Repeat each entry as written and leave the images out of the copy.

************

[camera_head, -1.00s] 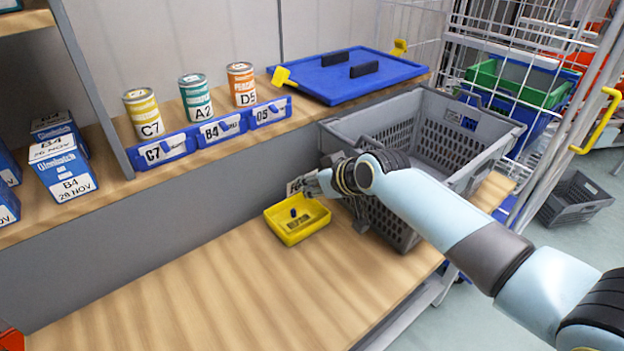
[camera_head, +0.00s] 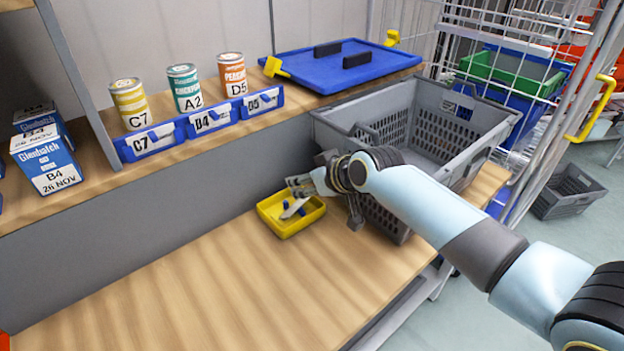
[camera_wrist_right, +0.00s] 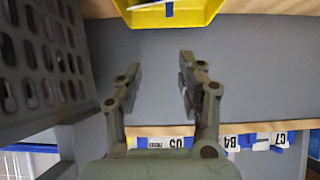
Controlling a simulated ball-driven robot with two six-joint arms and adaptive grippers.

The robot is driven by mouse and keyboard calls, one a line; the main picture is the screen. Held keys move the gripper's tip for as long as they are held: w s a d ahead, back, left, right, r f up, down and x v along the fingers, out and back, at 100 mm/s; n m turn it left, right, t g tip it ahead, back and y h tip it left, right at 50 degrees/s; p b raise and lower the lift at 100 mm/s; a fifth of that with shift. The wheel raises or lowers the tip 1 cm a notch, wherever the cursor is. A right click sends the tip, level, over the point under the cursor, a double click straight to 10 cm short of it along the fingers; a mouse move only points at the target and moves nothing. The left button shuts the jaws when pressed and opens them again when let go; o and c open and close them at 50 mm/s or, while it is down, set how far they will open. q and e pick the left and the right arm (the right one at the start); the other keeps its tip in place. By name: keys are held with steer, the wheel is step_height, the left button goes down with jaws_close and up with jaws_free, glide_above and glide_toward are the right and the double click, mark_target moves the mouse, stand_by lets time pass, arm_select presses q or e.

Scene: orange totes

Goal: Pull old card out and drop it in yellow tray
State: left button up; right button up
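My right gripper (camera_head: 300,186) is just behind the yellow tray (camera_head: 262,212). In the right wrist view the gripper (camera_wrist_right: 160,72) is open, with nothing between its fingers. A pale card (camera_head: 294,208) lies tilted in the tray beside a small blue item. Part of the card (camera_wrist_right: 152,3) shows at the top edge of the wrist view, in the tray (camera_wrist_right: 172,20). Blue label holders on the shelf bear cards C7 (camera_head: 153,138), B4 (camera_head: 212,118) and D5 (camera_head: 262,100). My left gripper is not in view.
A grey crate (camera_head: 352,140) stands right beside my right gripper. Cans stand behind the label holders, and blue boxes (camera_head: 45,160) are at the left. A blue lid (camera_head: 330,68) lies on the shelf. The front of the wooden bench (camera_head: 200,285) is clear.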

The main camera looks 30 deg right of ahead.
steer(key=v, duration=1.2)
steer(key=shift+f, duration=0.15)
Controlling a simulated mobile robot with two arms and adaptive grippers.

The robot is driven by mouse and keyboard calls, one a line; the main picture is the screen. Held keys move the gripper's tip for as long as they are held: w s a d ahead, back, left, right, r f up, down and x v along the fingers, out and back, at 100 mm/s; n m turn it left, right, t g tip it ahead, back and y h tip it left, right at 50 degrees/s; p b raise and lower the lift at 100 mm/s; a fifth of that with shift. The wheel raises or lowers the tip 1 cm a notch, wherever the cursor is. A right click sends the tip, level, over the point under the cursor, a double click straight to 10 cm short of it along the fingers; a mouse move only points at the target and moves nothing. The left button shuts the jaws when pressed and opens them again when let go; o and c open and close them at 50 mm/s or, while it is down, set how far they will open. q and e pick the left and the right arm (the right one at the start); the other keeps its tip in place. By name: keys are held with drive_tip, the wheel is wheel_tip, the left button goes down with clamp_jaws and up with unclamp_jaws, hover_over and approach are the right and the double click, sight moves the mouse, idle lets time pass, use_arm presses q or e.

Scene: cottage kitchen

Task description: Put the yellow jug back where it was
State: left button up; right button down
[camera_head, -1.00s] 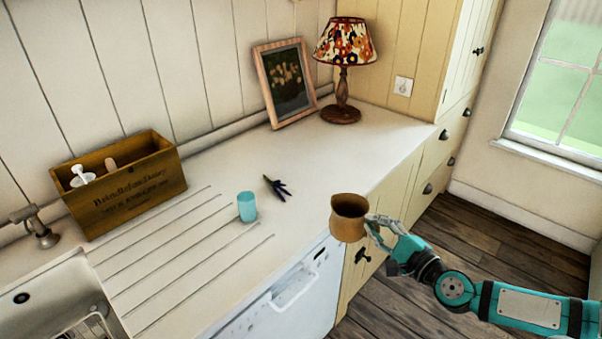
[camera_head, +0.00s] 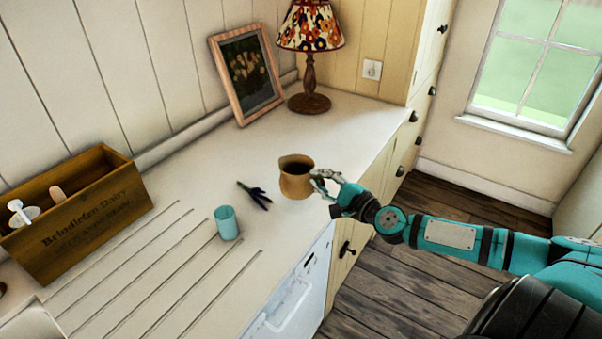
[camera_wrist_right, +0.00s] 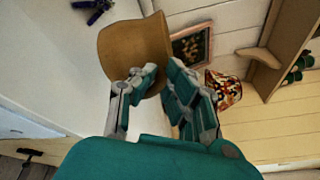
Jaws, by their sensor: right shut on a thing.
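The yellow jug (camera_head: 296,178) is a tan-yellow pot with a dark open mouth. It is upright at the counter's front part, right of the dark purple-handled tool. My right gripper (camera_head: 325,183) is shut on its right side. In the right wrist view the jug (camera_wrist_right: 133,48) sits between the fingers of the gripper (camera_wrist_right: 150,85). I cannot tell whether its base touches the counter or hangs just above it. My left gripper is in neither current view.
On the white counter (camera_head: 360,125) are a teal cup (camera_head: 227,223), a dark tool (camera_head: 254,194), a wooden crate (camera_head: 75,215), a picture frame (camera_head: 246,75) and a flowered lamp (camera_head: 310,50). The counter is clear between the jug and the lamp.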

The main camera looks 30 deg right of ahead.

************

* COMPLETED EXERCISE
[camera_head, -1.00s] 
[camera_head, +0.00s] 
[camera_wrist_right, +0.00s] 
Controlling a simulated ball-driven robot with two six-joint arms and adaptive grippers.

The robot is driven by mouse and keyboard calls, one a line; the main picture is the screen. Held keys move the gripper's tip for as long as they are held: w s a d ahead, back, left, right, r f up, down and x v along the fingers, out and back, at 100 mm/s; n m turn it left, right, t g tip it ahead, back and y h tip it left, right at 50 degrees/s; p b raise and lower the lift at 100 mm/s; a fifth of that with shift. The wheel raises or lowers the tip 1 cm a notch, wherever the cursor is. A right click sends the tip, level, over the point under the cursor, a double click straight to 10 cm short of it along the fingers; a mouse move only points at the target and moves nothing. The left button shuts the jaws when pressed and opens them again when let go; o and c open and close them at 50 mm/s or, while it is down, set how far they will open. q and e pick the left and the right arm (the right one at the start); the other keeps its tip in place. By name: keys are held with steer, the wheel is step_height, the left button goes down with jaws_close and up with jaws_free, glide_above and glide_toward are the right and the double click, mark_target moves the mouse, stand_by lets time pass, arm_select presses q or e.

Scene: orange totes

Goal: Pull old card out and drop it in yellow tray
State: left button up; right button up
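My right gripper (camera_head: 300,186) is just behind the yellow tray (camera_head: 262,212). In the right wrist view the gripper (camera_wrist_right: 160,72) is open, with nothing between its fingers. A pale card (camera_head: 294,208) lies tilted in the tray beside a small blue item. Part of the card (camera_wrist_right: 152,3) shows at the top edge of the wrist view, in the tray (camera_wrist_right: 172,20). Blue label holders on the shelf bear cards C7 (camera_head: 153,138), B4 (camera_head: 212,118) and D5 (camera_head: 262,100). My left gripper is not in view.
A grey crate (camera_head: 352,140) stands right beside my right gripper. Cans stand behind the label holders, and blue boxes (camera_head: 45,160) are at the left. A blue lid (camera_head: 330,68) lies on the shelf. The front of the wooden bench (camera_head: 200,285) is clear.

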The main camera looks 30 deg right of ahead.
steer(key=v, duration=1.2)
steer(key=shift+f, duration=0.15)
Controlling a simulated mobile robot with two arms and adaptive grippers.

The robot is driven by mouse and keyboard calls, one a line; the main picture is the screen. Held keys move the gripper's tip for as long as they are held: w s a d ahead, back, left, right, r f up, down and x v along the fingers, out and back, at 100 mm/s; n m turn it left, right, t g tip it ahead, back and y h tip it left, right at 50 degrees/s; p b raise and lower the lift at 100 mm/s; a fifth of that with shift. The wheel raises or lowers the tip 1 cm a notch, wherever the cursor is. A right click sends the tip, level, over the point under the cursor, a double click straight to 10 cm short of it along the fingers; a mouse move only points at the target and moves nothing. The left button shuts the jaws when pressed and opens them again when let go; o and c open and close them at 50 mm/s or, while it is down, set how far they will open. q and e pick the left and the right arm (the right one at the start); the other keeps its tip in place. By name: keys are held with drive_tip, the wheel is wheel_tip, the left button goes down with clamp_jaws and up with unclamp_jaws, hover_over and approach are the right and the double click, sight moves the mouse, idle lets time pass, use_arm presses q or e.

Scene: cottage kitchen

Task description: Put the yellow jug back where it was
State: left button up; right button down
[camera_head, -1.00s] 
[camera_head, +0.00s] 
[camera_wrist_right, +0.00s] 
Jaws, by their sensor: right shut on a thing.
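The yellow jug (camera_head: 296,178) is a tan-yellow pot with a dark open mouth. It is upright at the counter's front part, right of the dark purple-handled tool. My right gripper (camera_head: 325,183) is shut on its right side. In the right wrist view the jug (camera_wrist_right: 133,48) sits between the fingers of the gripper (camera_wrist_right: 150,85). I cannot tell whether its base touches the counter or hangs just above it. My left gripper is in neither current view.
On the white counter (camera_head: 360,125) are a teal cup (camera_head: 227,223), a dark tool (camera_head: 254,194), a wooden crate (camera_head: 75,215), a picture frame (camera_head: 246,75) and a flowered lamp (camera_head: 310,50). The counter is clear between the jug and the lamp.

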The main camera looks 30 deg right of ahead.

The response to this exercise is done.